<<<<
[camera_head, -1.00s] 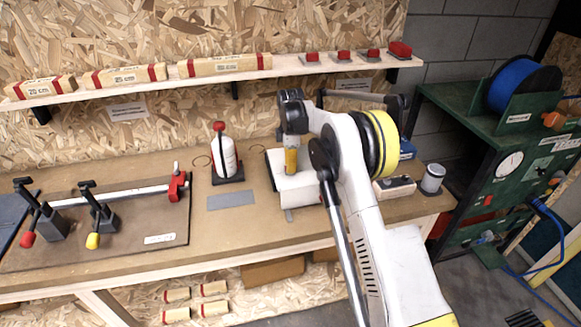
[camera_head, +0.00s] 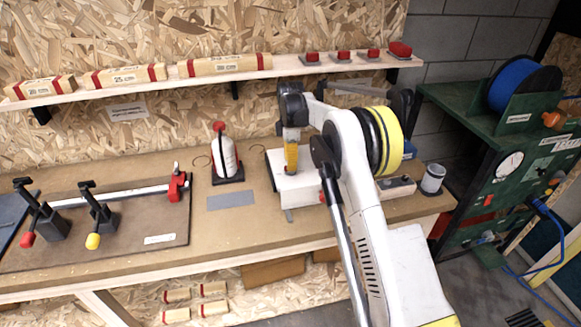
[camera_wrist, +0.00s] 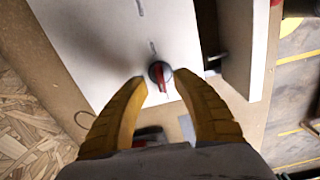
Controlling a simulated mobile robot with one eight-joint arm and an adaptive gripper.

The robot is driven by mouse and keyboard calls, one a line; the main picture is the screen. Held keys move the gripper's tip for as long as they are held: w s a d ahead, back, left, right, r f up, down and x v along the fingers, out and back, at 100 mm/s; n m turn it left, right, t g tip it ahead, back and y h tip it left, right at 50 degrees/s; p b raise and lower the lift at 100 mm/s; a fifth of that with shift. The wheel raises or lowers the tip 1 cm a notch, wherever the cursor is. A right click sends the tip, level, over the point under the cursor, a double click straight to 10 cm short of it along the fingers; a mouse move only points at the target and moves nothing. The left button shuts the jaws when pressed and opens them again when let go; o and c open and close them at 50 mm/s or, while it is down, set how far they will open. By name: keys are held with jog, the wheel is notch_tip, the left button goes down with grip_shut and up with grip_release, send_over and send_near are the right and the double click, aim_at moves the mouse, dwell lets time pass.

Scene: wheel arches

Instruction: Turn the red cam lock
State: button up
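The red cam lock (camera_wrist: 159,71) is a dark round disc with a red bar handle, set on the white box (camera_wrist: 85,35). In the wrist view my gripper (camera_wrist: 161,81) is open, with one yellow finger on each side of the cam lock. Gaps show between the fingertips and the knob; their height above it is hard to judge. In the head view the white box (camera_head: 297,190) stands on the bench, and my gripper (camera_head: 291,158) points down over it. My arm hides part of the box there, and I cannot make out the lock.
A white panel (camera_wrist: 240,45) stands at the box's right in the wrist view, with a dark piece near it. A white bottle with a red top (camera_head: 223,158) stands left of the box. A shelf (camera_head: 130,88) runs behind; toggle clamps (camera_head: 98,212) sit at left.

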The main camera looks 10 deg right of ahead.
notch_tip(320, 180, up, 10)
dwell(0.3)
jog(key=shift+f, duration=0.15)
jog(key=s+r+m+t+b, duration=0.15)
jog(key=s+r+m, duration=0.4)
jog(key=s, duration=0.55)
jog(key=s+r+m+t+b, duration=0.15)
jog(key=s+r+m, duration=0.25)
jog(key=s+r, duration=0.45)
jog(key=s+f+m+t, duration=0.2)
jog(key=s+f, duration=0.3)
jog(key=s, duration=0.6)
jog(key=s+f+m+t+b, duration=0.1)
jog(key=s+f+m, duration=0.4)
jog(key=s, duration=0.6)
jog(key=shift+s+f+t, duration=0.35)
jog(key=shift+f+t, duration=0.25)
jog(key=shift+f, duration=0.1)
>>>>
[Objective] From the line that contains "State: button up" down to the last line of the listing above, repeat each line exactly, and include nothing else.

[The reply]
State: button up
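The red cam lock (camera_wrist: 159,71) is a dark round disc with a red bar handle, set on the white box (camera_wrist: 85,35). In the wrist view my gripper (camera_wrist: 161,81) is open, with one yellow finger on each side of the cam lock. Gaps show between the fingertips and the knob; their height above it is hard to judge. In the head view the white box (camera_head: 297,190) stands on the bench, and my gripper (camera_head: 291,158) points down over it. My arm hides part of the box there, and I cannot make out the lock.
A white panel (camera_wrist: 240,45) stands at the box's right in the wrist view, with a dark piece near it. A white bottle with a red top (camera_head: 223,158) stands left of the box. A shelf (camera_head: 130,88) runs behind; toggle clamps (camera_head: 98,212) sit at left.

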The main camera looks 10 deg right of ahead.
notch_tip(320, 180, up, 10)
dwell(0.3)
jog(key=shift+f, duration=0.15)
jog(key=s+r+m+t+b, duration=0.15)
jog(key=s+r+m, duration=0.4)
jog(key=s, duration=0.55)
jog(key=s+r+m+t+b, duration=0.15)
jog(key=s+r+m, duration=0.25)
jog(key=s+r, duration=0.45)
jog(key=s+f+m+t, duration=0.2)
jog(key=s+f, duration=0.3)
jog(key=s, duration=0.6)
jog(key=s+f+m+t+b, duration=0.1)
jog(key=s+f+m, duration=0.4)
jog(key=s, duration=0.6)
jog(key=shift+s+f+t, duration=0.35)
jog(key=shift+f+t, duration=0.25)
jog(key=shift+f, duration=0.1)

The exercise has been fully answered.